The discussion converged around one principle: communication must show impact, not only intention. This means starting from concrete results, such as emissions reductions, water savings, renewable energy generation and increased urban resilience, while also involving residents as protagonists of local climate action.
The proposal to work with the notion of a “climate clock” gained traction as a way to translate the technical agenda for citizens. A minimum common format prepared by the Secretariat was suggested, allowing each city to adapt it to its own territory and multiply the campaign’s reach without relying on a single regional statement.
A regional agenda to strengthen local climate action
The meeting reaffirmed the role of the Mayors Forum as a space for leadership, governance and political advocacy for GCoM in Latin America.
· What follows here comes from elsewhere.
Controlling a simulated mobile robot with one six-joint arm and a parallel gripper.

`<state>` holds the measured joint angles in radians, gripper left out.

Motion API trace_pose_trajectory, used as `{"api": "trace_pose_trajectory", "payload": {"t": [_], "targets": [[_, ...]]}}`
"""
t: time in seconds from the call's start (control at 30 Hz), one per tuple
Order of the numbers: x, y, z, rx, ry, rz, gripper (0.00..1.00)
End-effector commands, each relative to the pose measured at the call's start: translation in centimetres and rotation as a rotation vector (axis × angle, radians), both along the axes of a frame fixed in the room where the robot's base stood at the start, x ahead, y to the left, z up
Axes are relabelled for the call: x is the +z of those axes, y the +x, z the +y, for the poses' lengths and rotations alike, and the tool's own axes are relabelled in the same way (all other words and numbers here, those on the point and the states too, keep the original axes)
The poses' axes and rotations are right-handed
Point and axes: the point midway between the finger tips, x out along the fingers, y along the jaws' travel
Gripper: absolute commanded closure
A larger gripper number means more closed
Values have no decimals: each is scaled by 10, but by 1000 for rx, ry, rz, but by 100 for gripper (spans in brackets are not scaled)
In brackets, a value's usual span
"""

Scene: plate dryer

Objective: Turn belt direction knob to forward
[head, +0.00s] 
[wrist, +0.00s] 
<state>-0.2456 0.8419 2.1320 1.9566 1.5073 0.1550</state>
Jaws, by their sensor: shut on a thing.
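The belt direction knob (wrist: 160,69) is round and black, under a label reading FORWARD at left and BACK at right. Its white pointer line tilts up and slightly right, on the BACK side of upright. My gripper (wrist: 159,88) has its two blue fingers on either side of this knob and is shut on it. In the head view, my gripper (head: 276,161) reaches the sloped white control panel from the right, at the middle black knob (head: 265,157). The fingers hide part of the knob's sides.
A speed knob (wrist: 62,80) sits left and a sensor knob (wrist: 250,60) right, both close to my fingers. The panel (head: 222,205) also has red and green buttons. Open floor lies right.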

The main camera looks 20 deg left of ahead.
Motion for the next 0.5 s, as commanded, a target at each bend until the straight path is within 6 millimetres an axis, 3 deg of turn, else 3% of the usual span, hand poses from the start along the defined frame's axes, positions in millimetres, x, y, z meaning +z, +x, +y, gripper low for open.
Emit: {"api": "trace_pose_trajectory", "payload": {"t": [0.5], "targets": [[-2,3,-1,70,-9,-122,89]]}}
In the 2026 regional strategy, the Forum stands out as one of the main platforms to consolidate emblematic cities, amplify the voice of local governments and connect urban climate action with national and international agendas.
In addition to technical support for bankable projects, the regional plan includes actions related to reporting and recognition of progress, communication of GCoM badges, capacity-building, collaboration with regional partners and coordination with initiatives such as Brazil’s Mutirão Program, with the potential to replicate lessons learned on data, climate budgeting, the Amazon approach, multilevel coordination and thematic approaches in Latin American cities.
By the end of the meeting, it was clear that the Forum’s 2026 agenda is not limited to discussing climate ambition. The goal is to turn that ambition into projects, resources, cooperation and visible results for citizens. In a context of climate urgency, Latin American cities are seeking to occupy the place that belongs to them: not only implementing commitments, but participating in their design, financing and execution.